Lenton et al. (2009) set out to establish the effects that the observed stagnation of the Southern Ocean carbon dioxide sink would have on the future world climate. The rate of carbon absorption by the ocean has not kept pace with rising atmospheric levels of greenhouse gases, but this fact had not previously been incorporated into predictive climate change models (Lenton et al. 2009). The researchers investigated deeper still by examining modeling the effects of stratospheric ozone depletion and current levels on the ventilation rate of the Southern Ocean carbon sink, using observed data and an established coupled-climate-carbon-model to develop accurate predictions regarding changes to world climate and climate patterns.

The modeling research showed that the ventilation of Southern Ocean carbon is increased by stratospheric ozone depletion, which produce stronger winds that create greater disturbance on the surface of the water (Lenton et al. 2009). This establishes a link between stratospheric ozone depletion and climate change brought on by greenhouse gases, suggesting that the former exacerbates the latter and hinders efforts at correction (Lenton et al. 2009). The authors contend that climate change recommendations have been based on inaccurate models and incomplete data, and completed this research in an effort to change this (Lenton et al. 2009). Should further research validate these findings, this knowledge will prove invaluable in developing a more comprehensive view and understanding of climate change issues.

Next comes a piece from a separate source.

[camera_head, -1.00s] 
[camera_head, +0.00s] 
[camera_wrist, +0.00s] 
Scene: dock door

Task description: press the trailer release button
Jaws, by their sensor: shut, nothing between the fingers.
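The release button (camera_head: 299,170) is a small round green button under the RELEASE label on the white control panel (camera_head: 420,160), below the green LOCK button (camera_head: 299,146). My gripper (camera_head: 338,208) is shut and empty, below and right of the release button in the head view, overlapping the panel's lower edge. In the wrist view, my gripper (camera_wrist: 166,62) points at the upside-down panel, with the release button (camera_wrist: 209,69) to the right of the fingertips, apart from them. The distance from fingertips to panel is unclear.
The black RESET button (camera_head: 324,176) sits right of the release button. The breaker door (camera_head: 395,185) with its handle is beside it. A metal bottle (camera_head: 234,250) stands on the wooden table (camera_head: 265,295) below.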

A new algorithm for estimating chlorine and bromine levels in the Antarctic Ocean was developed by Newman et al. (2006) and incorporated into a parametric model to determine the reasons for variance in the Antarctic ozone and predict future changes. The primary research questions addressed in the study included a determination of stratospheric ozone variance over the Antarctic and the possible factors and forces influencing ozone depletion and recovery in the area (Newman et al. 2006). This was geared to the overarching research question addressed, namely the establishment of a timeline for the recovery of stratospheric ozone in the Antarctic region based on the development of a new and more accurate model of the current effects on the ozone depletion and recovery rates that exist in the area and observed data (Newman et al. 2006).

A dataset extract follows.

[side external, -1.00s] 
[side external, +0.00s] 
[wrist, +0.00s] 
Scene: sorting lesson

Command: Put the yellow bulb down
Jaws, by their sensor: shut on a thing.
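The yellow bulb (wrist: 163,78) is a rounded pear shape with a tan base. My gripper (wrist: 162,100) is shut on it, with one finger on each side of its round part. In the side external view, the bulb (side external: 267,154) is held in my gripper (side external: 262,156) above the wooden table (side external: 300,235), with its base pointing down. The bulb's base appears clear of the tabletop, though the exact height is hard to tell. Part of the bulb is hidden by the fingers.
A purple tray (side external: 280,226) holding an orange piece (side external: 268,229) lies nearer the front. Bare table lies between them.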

This new model was found to accurately predict ninety-five percent of the variance observed in the Antarctic ozone hole, serving as a more accurate model than nay currently developed at assessing the actual recovery rate and potentials for change in the area of stratospheric ozone (Newman et al. 2006). By incorporating future predicted ozone-depleting substance levels, the authors predict that "full recovery" of the stratospheric ozone -- as defined by a return to 1980 levels -- will occur by 2068, with no statistically significant change until 2024 (Newman et al. 2006). This research is important both because it demonstrates a trend towards recovery with a concrete timeline, and also because it establishes a more accurate understanding of the interactions of various environmental and human systems.

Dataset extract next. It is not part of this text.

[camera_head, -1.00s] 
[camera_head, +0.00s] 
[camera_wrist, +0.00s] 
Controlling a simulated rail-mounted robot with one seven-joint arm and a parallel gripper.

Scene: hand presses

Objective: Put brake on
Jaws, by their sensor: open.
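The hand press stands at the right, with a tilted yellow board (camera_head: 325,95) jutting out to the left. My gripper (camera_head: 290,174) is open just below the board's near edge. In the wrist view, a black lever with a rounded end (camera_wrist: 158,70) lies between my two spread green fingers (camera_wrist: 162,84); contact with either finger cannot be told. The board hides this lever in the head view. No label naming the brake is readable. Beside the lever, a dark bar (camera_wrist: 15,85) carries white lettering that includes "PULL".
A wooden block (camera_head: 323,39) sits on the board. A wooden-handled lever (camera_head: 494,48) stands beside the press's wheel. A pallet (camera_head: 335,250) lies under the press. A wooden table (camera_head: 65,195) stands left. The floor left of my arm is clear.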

Ravishankara et al. (2009) conducted research that is somewhat more tangentially related to the primary research question than the others, but that provides an interesting piece of complementary information to the primary question at hand. This study investigates the role that nitrous oxide plays in both climate change and ozone depletion (Ravishankara 2009). The researchers noted a lack of attention to this gas in the face of more virulent ozone depleting substances, and investigated its potential threat to ozone levels and climate change brought about by this lack of attention and continuing emission of the substance (Ravishankara et al. 2009). The researchers do not use a sophisticated and multi-factor computerized model in the analysis of their data, but rather use direct measurement and historical data as well as observed chemical reactions to describe nitrous oxide build-ups effect, and to equate this effect with current rates of global nitrous oxide emissions (Ravishankara et al. 2009).

This research concludes that nitrous oxide presents the greatest threat to stratospheric ozone recovery of any of the identified ozone depleting substances in the coming decades, primarily because it was not covered by the Montreal protocol and is simply in much wider use than other zone-depleting substances (Ravishankara et al. 2009). This research has direct implications for future stratospheric ozone recovery periods and through a domino effect on climate change influenced by ozone levels (Ravishankara et al. 2009). There is also a great deal of immediate practical importance in these findings, as it suggest that ozone recovery rates could be increased by reductions in nitrous oxide emissions (Ravishankara et al. 2009).

Methods

Ravishankara et al. (2009) compared direct measurements of nitrous oxide, which is not covered by the Montreal protocol, with measurements of the ozone depleting substances that are covered by the Montreal protocol and posing a reduced threat to the stratospheric ozone due to a massive reduction in their use. Though not recognized as a significant ozone depleting substance, Ravishankara et al. (2009) calculated the ozone depleting power and rate of nitrous oxide using the Garcia and Solomon two-dimensional model, a model similar to others used for comparable calculations, with the result that nitrous oxide was found to be as ozone depleting as many HCFCs banned by the Montreal protocol. The methodology required both a measurement of nitrous oxide output and the use of modeling to determine the nitrous oxide's relative effects compared to other ozone depleting substances.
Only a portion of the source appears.